IRS Rules That Development Rights are Real Property for Like-Kind Exchange Purposes

February 6, 2008 | Roger McEowen


Section 1031(a)(1) of the Internal Revenue Code provides for a tax-free exchange of “like-kind” property.  Specifically, no gain or loss is recognized on the exchange of property held for productive use in a trade or business or for investment if the property is exchanged solely for property of like kind which is to be held either for productive use in a trade or business or for investment.  To qualify for like-kind exchange treatment, the exchanged properties must be of the same kind or class.

Generally, real property must be exchanged for other real property – the rules are very broad with respect to real estate trades (i.e., real estate is of the same kind or class as other real estate.  But, do development rights in real property qualify as like-kind to real estate?  In a recent IRS Private Letter Ruling, IRS said they do.

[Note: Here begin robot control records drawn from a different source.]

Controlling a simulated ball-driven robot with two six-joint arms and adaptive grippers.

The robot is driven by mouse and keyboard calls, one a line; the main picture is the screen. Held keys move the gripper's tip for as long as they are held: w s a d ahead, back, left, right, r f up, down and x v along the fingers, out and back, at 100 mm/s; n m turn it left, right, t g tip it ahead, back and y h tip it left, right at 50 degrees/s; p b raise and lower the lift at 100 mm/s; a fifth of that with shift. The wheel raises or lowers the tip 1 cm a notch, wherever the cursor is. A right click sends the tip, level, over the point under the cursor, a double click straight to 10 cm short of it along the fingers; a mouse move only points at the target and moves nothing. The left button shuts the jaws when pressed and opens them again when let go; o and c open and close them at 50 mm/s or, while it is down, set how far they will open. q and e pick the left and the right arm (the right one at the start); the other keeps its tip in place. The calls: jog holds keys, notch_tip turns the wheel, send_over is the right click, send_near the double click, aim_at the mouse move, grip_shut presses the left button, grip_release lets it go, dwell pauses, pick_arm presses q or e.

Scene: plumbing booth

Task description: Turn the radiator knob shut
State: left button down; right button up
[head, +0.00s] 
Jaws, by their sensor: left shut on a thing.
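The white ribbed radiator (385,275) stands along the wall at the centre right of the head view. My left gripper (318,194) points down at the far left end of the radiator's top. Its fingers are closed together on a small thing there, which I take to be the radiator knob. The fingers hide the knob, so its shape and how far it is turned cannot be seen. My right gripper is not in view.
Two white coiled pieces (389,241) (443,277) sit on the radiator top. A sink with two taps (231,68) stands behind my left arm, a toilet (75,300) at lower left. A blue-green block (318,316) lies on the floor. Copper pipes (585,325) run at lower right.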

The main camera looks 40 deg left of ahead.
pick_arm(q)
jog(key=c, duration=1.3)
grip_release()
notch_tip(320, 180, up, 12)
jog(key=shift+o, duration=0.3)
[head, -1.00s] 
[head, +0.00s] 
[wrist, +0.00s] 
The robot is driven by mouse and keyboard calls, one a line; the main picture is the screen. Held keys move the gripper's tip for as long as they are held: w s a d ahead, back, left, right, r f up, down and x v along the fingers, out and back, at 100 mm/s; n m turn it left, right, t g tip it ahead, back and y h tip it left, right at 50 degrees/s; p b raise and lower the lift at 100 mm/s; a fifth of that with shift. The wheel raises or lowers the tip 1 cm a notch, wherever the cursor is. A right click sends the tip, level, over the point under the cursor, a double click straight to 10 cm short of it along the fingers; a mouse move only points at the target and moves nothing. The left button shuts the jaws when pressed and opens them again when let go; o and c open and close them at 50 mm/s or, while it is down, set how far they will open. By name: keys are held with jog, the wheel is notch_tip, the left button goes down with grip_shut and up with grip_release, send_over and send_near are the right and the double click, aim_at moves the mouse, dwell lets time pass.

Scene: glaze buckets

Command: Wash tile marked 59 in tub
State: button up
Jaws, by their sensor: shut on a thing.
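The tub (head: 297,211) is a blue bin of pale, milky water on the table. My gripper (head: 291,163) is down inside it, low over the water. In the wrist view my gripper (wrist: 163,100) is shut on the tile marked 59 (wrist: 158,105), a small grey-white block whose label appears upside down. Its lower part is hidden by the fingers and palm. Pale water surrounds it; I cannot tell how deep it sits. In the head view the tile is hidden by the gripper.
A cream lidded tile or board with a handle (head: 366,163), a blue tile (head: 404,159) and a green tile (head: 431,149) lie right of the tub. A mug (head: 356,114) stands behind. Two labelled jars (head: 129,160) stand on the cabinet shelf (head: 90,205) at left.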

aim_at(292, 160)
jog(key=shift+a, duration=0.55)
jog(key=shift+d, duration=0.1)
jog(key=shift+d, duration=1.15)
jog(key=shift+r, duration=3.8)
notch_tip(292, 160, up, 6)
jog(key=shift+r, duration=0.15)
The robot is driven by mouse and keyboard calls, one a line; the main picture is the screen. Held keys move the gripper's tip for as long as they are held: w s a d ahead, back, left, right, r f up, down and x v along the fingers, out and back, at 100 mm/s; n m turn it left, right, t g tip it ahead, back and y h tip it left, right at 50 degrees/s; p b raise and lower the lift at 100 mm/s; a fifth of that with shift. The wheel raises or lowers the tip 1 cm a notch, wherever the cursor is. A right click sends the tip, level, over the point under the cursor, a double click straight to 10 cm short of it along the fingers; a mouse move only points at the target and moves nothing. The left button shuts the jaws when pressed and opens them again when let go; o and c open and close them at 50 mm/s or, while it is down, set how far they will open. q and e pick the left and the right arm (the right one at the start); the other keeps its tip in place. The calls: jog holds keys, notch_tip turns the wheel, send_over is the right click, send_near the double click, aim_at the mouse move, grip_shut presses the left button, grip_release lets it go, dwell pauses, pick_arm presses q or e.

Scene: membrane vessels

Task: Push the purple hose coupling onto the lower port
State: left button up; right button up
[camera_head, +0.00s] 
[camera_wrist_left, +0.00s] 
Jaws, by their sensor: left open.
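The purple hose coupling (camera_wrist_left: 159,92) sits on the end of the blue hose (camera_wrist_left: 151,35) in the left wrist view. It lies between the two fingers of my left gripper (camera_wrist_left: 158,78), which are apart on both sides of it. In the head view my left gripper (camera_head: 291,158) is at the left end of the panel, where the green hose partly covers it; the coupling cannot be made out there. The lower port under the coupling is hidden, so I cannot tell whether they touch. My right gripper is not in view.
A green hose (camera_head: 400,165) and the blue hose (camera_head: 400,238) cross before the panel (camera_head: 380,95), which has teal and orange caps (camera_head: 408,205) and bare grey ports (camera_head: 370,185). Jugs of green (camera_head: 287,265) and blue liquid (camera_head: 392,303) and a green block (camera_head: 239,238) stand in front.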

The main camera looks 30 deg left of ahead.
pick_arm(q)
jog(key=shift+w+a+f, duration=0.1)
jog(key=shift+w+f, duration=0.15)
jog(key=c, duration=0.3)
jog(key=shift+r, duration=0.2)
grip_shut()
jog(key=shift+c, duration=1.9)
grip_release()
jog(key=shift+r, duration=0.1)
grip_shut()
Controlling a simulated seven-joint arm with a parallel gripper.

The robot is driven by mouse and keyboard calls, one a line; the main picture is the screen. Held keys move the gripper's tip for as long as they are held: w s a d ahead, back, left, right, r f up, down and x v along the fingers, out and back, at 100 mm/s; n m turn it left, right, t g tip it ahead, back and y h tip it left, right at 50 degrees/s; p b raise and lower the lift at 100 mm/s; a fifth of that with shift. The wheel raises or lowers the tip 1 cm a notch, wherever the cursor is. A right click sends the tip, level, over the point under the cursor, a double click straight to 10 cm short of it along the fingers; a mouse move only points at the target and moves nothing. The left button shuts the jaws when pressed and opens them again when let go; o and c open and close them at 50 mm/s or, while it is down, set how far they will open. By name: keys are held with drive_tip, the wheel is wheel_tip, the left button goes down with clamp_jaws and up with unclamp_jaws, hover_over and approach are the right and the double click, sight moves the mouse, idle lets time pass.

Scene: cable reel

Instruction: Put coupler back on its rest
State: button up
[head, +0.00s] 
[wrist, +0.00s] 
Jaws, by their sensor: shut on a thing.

Under the facts of the ruling, the taxpayer wanted to exchange real property for development rights in real property that the taxpayer was going to apply to property that the taxpayer already owned, and qualify the transaction as a tax-free exchange.  More specifically, a C corporation owned a fee interest in two properties located in the same city.  The corporation proposed to transfer its fee interest in one of the properties to a qualified intermediary who would then sell the property to a third party.  The intermediary would use the sale proceeds to buy development rights in the same tract, and then would transfer those development rights to the corporation which would, in turn, transfer them to the corporation’s other property.  The idea of the transaction was to allow the corporation to develop the other property with greater floor space than would otherwise be allowed.  The IRS determined that the development rights were the equivalent of real property and tax-free exchange treatment was allowed for the transaction.

  Here’s why the IRS ruled as it did:

  1. The development rights would be applied to other property that the taxpayer owned;
  2. The development rights were treated as real property for some purposes under state and local law, even though they were not treated as real property for all such purposes;
  3. The rights were "as-of-right" and not discretionary.  Thus, they existed permanently (a very important fact);
  4. The transfer of development rights was subject to local transfer taxes like a deed transfer; and
  5. The development rights were perpetual and not temporary (this finding brings the ruling within the safe harbor for water rights (Rev. Rul. 55-749, 1955-2 C.B. 295).  In that ruling, IRS held that tax-free exchange treatment applied to the exchange of raw land for perpetual water rights which were, under local law, considered real property rights. 

Also, the IRS referenced a 1968 revenue ruling (Rev. Rul. 68-394, 1968-2 C.B. 338) to support its rationale that it was "immaterial" that the development rights would be used merely to enhance the real property that the company already owned.  IRS also said it was immaterial that the property acquired as the replacement property happened to be on property already owned by the corporation.  Priv. Ltr. Rul. 200805012 (Oct. 30, 2007).